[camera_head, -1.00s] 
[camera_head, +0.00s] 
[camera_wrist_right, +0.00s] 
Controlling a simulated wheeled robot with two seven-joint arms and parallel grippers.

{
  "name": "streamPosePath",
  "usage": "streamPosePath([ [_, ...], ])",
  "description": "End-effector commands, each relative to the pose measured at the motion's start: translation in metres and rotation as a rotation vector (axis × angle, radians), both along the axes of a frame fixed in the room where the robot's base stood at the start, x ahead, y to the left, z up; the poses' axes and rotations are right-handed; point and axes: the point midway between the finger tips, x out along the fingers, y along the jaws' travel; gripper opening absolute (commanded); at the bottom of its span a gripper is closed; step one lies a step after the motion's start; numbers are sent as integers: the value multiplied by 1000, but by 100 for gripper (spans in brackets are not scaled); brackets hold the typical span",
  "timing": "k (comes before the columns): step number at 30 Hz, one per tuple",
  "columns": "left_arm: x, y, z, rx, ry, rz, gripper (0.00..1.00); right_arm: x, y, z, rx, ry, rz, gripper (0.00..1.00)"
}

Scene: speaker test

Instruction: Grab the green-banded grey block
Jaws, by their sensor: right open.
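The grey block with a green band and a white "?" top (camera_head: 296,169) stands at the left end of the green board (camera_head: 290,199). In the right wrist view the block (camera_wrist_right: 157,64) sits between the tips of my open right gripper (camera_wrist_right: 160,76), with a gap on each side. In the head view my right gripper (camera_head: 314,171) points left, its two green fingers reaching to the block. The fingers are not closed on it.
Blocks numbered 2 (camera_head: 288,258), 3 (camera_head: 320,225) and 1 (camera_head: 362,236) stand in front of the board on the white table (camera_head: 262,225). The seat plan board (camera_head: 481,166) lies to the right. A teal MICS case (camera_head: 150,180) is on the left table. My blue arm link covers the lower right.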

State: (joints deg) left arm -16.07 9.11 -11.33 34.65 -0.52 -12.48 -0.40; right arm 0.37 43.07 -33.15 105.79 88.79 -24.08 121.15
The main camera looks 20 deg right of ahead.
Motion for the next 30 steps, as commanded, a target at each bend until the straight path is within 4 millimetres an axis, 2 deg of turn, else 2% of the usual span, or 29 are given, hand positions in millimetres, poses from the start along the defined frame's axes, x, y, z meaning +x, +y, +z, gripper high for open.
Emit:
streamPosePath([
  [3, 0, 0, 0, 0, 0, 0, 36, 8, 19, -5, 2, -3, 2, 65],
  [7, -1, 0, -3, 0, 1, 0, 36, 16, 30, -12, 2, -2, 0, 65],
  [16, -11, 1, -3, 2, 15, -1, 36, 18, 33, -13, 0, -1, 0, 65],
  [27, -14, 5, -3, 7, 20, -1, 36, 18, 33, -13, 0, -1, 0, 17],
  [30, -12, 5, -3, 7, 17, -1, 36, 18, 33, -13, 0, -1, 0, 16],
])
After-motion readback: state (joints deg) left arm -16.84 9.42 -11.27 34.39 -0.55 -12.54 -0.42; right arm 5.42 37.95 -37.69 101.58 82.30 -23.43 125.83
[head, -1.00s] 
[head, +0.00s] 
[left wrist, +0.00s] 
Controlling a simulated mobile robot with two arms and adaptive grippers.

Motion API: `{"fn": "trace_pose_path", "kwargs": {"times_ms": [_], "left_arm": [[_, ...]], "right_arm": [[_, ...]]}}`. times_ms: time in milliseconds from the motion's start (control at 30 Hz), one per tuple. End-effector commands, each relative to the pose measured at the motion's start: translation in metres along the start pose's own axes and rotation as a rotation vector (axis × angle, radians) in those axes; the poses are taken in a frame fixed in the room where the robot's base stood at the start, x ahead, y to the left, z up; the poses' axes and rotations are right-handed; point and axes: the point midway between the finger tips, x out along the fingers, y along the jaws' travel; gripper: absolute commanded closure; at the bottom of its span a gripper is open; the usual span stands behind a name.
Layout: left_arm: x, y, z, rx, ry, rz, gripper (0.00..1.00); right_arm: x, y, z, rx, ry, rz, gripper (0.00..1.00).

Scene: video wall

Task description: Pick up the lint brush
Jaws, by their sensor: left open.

════

Task objective
Quote the entire listing above exactly.

Answer to this problem
[camera_head, -1.00s] 
[camera_head, +0.00s] 
[camera_wrist_right, +0.00s] 
Controlling a simulated wheeled robot with two seven-joint arms and parallel grippers.

{
  "name": "streamPosePath",
  "usage": "streamPosePath([ [_, ...], ])",
  "description": "End-effector commands, each relative to the pose measured at the motion's start: translation in metres and rotation as a rotation vector (axis × angle, radians), both along the axes of a frame fixed in the room where the robot's base stood at the start, x ahead, y to the left, z up; the poses' axes and rotations are right-handed; point and axes: the point midway between the finger tips, x out along the fingers, y along the jaws' travel; gripper opening absolute (commanded); at the bottom of its span a gripper is closed; step one lies a step after the motion's start; numbers are sent as integers: the value multiplied by 1000, but by 100 for gripper (spans in brackets are not scaled); brackets hold the typical span",
  "timing": "k (comes before the columns): step number at 30 Hz, one per tuple",
  "columns": "left_arm: x, y, z, rx, ry, rz, gripper (0.00..1.00); right_arm: x, y, z, rx, ry, rz, gripper (0.00..1.00)"
}

Scene: speaker test

Instruction: Grab the green-banded grey block
Jaws, by their sensor: right open.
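The grey block with a green band and a white "?" top (camera_head: 296,169) stands at the left end of the green board (camera_head: 290,199). In the right wrist view the block (camera_wrist_right: 157,64) sits between the tips of my open right gripper (camera_wrist_right: 160,76), with a gap on each side. In the head view my right gripper (camera_head: 314,171) points left, its two green fingers reaching to the block. The fingers are not closed on it.
Blocks numbered 2 (camera_head: 288,258), 3 (camera_head: 320,225) and 1 (camera_head: 362,236) stand in front of the board on the white table (camera_head: 262,225). The seat plan board (camera_head: 481,166) lies to the right. A teal MICS case (camera_head: 150,180) is on the left table. My blue arm link covers the lower right.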

State: (joints deg) left arm -16.07 9.11 -11.33 34.65 -0.52 -12.48 -0.40; right arm 0.37 43.07 -33.15 105.79 88.79 -24.08 121.15
The main camera looks 20 deg right of ahead.
Motion for the next 30 steps, as commanded, a target at each bend until the straight path is within 4 millimetres an axis, 2 deg of turn, else 2% of the usual span, or 29 are given, hand positions in millimetres, poses from the start along the defined frame's axes, x, y, z meaning +x, +y, +z, gripper high for open.
Emit:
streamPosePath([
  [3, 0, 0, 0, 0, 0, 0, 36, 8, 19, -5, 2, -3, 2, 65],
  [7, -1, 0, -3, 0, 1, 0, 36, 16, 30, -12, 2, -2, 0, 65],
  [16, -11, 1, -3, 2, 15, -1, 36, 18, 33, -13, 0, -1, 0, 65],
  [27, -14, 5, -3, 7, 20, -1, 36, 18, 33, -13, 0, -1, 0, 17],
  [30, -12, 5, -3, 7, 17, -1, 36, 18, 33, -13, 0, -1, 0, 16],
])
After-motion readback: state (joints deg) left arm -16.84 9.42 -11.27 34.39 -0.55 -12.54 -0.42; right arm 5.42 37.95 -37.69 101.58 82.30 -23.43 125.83
[head, -1.00s] 
[head, +0.00s] 
[left wrist, +0.00s] 
Controlling a simulated mobile robot with two arms and adaptive grippers.

Motion API: `{"fn": "trace_pose_path", "kwargs": {"times_ms": [_], "left_arm": [[_, ...]], "right_arm": [[_, ...]]}}`. times_ms: time in milliseconds from the motion's start (control at 30 Hz), one per tuple. End-effector commands, each relative to the pose measured at the motion's start: translation in metres along the start pose's own axes and rotation as a rotation vector (axis × angle, radians) in those axes; the poses are taken in a frame fixed in the room where the robot's base stood at the start, x ahead, y to the left, z up; the poses' axes and rotations are right-handed; point and axes: the point midway between the finger tips, x out along the fingers, y along the jaws' travel; gripper: absolute commanded closure; at the bottom of its span a gripper is open; the usual span stands behind a name.
Layout: left_arm: x, y, z, rx, ry, rz, gripper (0.00..1.00); right_arm: x, y, z, rx, ry, rz, gripper (0.00..1.00).

Scene: video wall

Task description: Pick up the lint brush
Jaws, by their sensor: left open.

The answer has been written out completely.